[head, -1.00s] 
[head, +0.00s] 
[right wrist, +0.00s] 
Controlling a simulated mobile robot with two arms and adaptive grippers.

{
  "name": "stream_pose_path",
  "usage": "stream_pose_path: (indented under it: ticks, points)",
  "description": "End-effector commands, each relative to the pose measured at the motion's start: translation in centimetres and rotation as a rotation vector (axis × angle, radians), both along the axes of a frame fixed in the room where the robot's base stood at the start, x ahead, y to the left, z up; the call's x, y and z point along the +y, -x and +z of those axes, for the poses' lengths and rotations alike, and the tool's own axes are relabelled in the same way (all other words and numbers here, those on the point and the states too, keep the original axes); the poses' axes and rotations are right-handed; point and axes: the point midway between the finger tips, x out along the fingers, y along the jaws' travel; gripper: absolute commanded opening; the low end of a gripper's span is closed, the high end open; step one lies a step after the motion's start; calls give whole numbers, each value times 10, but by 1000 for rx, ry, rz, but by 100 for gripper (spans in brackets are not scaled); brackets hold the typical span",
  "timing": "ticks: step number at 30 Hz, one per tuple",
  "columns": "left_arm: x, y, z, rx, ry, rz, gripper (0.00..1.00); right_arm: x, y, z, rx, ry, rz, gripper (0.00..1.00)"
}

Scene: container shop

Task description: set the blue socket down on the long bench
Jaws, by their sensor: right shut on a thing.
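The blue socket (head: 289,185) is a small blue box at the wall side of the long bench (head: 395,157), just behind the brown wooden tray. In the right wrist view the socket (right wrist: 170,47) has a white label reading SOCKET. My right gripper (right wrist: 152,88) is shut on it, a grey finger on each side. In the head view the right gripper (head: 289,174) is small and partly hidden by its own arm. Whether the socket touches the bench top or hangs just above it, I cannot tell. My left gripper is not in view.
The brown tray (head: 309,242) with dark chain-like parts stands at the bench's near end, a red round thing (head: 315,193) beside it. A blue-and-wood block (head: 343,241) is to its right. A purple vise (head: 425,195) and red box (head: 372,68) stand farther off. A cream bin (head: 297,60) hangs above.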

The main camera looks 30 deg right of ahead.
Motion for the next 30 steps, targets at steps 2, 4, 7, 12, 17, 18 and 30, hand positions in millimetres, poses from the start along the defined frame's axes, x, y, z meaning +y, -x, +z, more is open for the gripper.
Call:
....................
*AIM*: Nothing should be left out: repeat all of the data exactly.

*PROBLEM SOLUTION*:
[head, -1.00s] 
[head, +0.00s] 
[right wrist, +0.00s] 
Controlling a simulated mobile robot with two arms and adaptive grippers.

{
  "name": "stream_pose_path",
  "usage": "stream_pose_path: (indented under it: ticks, points)",
  "description": "End-effector commands, each relative to the pose measured at the motion's start: translation in centimetres and rotation as a rotation vector (axis × angle, radians), both along the axes of a frame fixed in the room where the robot's base stood at the start, x ahead, y to the left, z up; the call's x, y and z point along the +y, -x and +z of those axes, for the poses' lengths and rotations alike, and the tool's own axes are relabelled in the same way (all other words and numbers here, those on the point and the states too, keep the original axes); the poses' axes and rotations are right-handed; point and axes: the point midway between the finger tips, x out along the fingers, y along the jaws' travel; gripper: absolute commanded opening; the low end of a gripper's span is closed, the high end open; step one lies a step after the motion's start; calls give whole numbers, each value times 10, but by 1000 for rx, ry, rz, but by 100 for gripper (spans in brackets are not scaled); brackets hold the typical span",
  "timing": "ticks: step number at 30 Hz, one per tuple",
  "columns": "left_arm: x, y, z, rx, ry, rz, gripper (0.00..1.00); right_arm: x, y, z, rx, ry, rz, gripper (0.00..1.00)"
}

Scene: container shop

Task description: set the blue socket down on the long bench
Jaws, by their sensor: right shut on a thing.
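The blue socket (head: 289,185) is a small blue box at the wall side of the long bench (head: 395,157), just behind the brown wooden tray. In the right wrist view the socket (right wrist: 170,47) has a white label reading SOCKET. My right gripper (right wrist: 152,88) is shut on it, a grey finger on each side. In the head view the right gripper (head: 289,174) is small and partly hidden by its own arm. Whether the socket touches the bench top or hangs just above it, I cannot tell. My left gripper is not in view.
The brown tray (head: 309,242) with dark chain-like parts stands at the bench's near end, a red round thing (head: 315,193) beside it. A blue-and-wood block (head: 343,241) is to its right. A purple vise (head: 425,195) and red box (head: 372,68) stand farther off. A cream bin (head: 297,60) hangs above.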

The main camera looks 30 deg right of ahead.
Motion for the next 30 steps, targets at steps 2, 4, 7, 12, 17, 18 and 30, hand positions in millimetres, poses from the start along the defined frame's axes, x, y, z meaning +y, -x, +z, more is open for the gripper.
Call:

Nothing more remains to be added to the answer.